* **Your instructions**
Repeat the lines that follow, leaving nothing out.

* **Collected material**
▽
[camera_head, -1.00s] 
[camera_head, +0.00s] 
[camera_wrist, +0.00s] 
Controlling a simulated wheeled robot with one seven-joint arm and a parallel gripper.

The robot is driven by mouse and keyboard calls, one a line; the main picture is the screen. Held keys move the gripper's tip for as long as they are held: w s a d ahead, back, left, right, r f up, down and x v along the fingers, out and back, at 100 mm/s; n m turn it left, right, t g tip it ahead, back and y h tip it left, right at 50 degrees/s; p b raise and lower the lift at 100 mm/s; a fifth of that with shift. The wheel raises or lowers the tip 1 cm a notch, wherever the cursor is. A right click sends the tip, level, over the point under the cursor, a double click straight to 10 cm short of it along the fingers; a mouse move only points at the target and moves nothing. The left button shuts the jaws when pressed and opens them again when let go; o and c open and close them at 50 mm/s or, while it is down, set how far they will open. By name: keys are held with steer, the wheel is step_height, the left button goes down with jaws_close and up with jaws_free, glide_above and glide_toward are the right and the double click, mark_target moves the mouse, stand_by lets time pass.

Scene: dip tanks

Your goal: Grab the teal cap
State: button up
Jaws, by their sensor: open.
△
* **The completed task**
[camera_head, -1.00s] 
[camera_head, +0.00s] 
[camera_wrist, +0.00s] 
Controlling a simulated wheeled robot with one seven-joint arm and a parallel gripper.

The robot is driven by mouse and keyboard calls, one a line; the main picture is the screen. Held keys move the gripper's tip for as long as they are held: w s a d ahead, back, left, right, r f up, down and x v along the fingers, out and back, at 100 mm/s; n m turn it left, right, t g tip it ahead, back and y h tip it left, right at 50 degrees/s; p b raise and lower the lift at 100 mm/s; a fifth of that with shift. The wheel raises or lowers the tip 1 cm a notch, wherever the cursor is. A right click sends the tip, level, over the point under the cursor, a double click straight to 10 cm short of it along the fingers; a mouse move only points at the target and moves nothing. The left button shuts the jaws when pressed and opens them again when let go; o and c open and close them at 50 mm/s or, while it is down, set how far they will open. By name: keys are held with steer, the wheel is step_height, the left button goes down with jaws_close and up with jaws_free, glide_above and glide_toward are the right and the double click, mark_target moves the mouse, stand_by lets time pass.

Scene: dip tanks

Your goal: Grab the teal cap
State: button up
Jaws, by their sensor: open.

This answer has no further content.